The Oratory and several of the monuments it contains are products of the artistic movement known as the Greek Revival. For most of the 18th century English architecture drew its inspiration from the buildings of Renaissance Italy and ancient Rome, but from about the 1750s features borrowed from other styles - Chinese, Indian and especially medieval Gothic - became popular for their ornamental qualities and romantic associations. A few adventurous architects chose to follow the example of ancient Greek buildings, which unlike their richly decorated Roman counterparts were typically severe, solemn, and massive. As with the revival of the Gothic style, this new interest in Greek architecture began as a search for novelty but became a scholarly movement based on rigorous study and firm principles.


Until 1788 the architecture of ancient Greece had been largely unknown to the rest of Europe, but following the publication of the first volume of The Antiquities of Athens by James Stuart and Nicholas Revett in that year, an increasing number of illustrated books dispelled this ignorance. The books fuelled a growing interest. and many architects travelled to Greece to study the ruins of its civilisation for themselves. Greek art and architecture were reflected in the design of countless houses, churches and commercial and public buildings throughout Britain, as well as in sculpture, furniture and ceramics. Their influence was felt particularly strongly in Liverpool where the Greek Revival coincided with a period of great building activity in the booming port. Writing in 1858 from his Liverpool viewpoint, the local architect and historian James Picton (1805-89) described the extraordinary impact of the Revival: "Greek architecture was adopted in all possible and some almost impossible situations. Shop fronts, porticos of dwelling houses, banks, gin palaces - everything was to be modelled from the Parthenon ...".

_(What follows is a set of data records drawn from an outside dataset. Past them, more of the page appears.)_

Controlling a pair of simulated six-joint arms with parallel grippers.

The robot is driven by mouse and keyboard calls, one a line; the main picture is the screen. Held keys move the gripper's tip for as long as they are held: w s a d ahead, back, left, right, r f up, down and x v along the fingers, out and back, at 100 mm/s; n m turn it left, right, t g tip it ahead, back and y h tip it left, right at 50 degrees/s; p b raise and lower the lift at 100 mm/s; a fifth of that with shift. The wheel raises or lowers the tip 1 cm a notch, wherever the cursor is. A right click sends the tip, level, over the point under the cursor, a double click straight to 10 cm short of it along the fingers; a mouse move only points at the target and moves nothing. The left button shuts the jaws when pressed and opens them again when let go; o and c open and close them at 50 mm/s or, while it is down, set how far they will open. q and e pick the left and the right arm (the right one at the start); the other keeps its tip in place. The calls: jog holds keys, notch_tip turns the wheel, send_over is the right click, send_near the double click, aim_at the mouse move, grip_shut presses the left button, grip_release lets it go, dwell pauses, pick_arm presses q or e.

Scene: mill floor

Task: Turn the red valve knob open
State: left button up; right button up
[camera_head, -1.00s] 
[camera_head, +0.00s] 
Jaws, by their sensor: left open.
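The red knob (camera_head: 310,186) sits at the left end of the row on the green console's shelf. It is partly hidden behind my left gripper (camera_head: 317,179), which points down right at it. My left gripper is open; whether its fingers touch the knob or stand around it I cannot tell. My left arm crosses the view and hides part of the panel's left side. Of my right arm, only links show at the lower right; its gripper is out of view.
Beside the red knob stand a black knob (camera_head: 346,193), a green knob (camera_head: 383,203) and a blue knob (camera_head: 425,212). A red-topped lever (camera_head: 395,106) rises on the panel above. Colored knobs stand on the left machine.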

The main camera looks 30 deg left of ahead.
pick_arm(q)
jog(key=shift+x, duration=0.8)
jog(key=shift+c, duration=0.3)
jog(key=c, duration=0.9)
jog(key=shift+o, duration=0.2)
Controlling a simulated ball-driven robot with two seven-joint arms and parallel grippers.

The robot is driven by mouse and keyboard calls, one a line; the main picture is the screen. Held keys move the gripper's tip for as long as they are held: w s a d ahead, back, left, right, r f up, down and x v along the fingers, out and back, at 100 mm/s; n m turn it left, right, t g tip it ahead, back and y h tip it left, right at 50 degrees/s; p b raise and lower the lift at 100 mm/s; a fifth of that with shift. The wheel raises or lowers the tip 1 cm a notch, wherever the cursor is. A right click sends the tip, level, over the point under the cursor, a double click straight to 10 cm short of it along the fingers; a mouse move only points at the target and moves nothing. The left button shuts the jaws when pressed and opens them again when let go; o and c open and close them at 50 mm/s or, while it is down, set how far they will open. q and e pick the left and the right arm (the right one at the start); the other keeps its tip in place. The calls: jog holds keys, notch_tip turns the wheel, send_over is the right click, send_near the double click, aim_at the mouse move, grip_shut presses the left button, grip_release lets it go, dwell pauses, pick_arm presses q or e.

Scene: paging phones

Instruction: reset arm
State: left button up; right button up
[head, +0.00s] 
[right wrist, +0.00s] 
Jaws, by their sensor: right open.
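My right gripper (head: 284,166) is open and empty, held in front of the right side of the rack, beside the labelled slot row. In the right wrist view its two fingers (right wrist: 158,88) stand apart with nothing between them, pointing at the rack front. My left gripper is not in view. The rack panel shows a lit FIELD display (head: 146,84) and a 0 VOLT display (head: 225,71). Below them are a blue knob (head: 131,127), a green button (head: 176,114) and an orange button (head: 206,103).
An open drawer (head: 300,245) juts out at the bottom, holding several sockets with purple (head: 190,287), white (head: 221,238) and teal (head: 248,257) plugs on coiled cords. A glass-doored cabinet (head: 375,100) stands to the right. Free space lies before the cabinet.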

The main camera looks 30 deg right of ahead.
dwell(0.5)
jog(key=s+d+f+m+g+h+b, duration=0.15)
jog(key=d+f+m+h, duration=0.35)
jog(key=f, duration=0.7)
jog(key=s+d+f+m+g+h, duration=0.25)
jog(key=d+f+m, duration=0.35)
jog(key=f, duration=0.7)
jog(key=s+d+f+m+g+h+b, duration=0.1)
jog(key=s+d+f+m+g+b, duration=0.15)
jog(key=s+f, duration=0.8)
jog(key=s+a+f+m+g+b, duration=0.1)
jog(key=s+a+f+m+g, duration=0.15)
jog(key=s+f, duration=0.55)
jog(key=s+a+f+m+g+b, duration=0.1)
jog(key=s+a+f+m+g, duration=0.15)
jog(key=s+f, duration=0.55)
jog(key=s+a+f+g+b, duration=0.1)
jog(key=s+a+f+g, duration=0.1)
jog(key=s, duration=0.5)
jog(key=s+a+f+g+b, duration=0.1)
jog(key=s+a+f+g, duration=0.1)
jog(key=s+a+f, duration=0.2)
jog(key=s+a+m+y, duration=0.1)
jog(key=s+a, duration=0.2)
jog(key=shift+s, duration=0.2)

John Foster Jnr. was the son of Liverpool Corporation's Surveyor and Architect, and was apprenticed in the London office of the architect Jeffrey Wyatt. Between 1809 and 1816 he travelled through Asia Minor, Italy and Greece in the company of Charles Robert Cockerell (1788-1863), experiencing the glories of ancient architecture at first hand. Cockerell, who was to become one of the foremost neo-classical architects of the 19th century, and who designed the celebrated Liverpool branch of the Bank of England (now the Trustee Savings Bank, Castle Street) as well as completing the interior of St George's Hall, considered Foster "a most amusing youth" but "too idle" to be more than a dinner companion. Certainly Foster got into a number of amorous entanglements during his travels (he finally married a lady from Smyrna) but the use he later made of his years overseas suggests that he was far from idle. He worked closely with Cockerell on the excavation of two major Greek sites, the Temple of Zeus on the island of Aegina and the Temple of Apollo Epicurius at Bassae,  and he produced careful drawings which record  his impressions. A number of these are now in the Walker Art Gallery.  Foster returned to Liverpool and from 1824 to 1835 he was surveyor to the Corporation in succession to his father. He carried out a remarkable amount of work in his native city, designing seven churches, a vast covered market (the first of its kind in Britain), a new frontage to Lime Street station, and a major programme of civic improvements which gave central Liverpool a network of wide, regular streets. Most of this work, nearly all of which has been destroyed, was severely Greek in style, bearing witness to the travels of his youth. The same was true of his masterpiece, the Customs House, an immense domed building (the biggest in Liverpool until St. George's Hall surpassed it) which stood at the   historic heart of the city. It was bombed in World War II and later demolished. Foster's qualities as an architect of the Greek Revival can now be best appreciated in the church of St Andrew in Rodney Street, the Huskisson Monument, and the Oratory.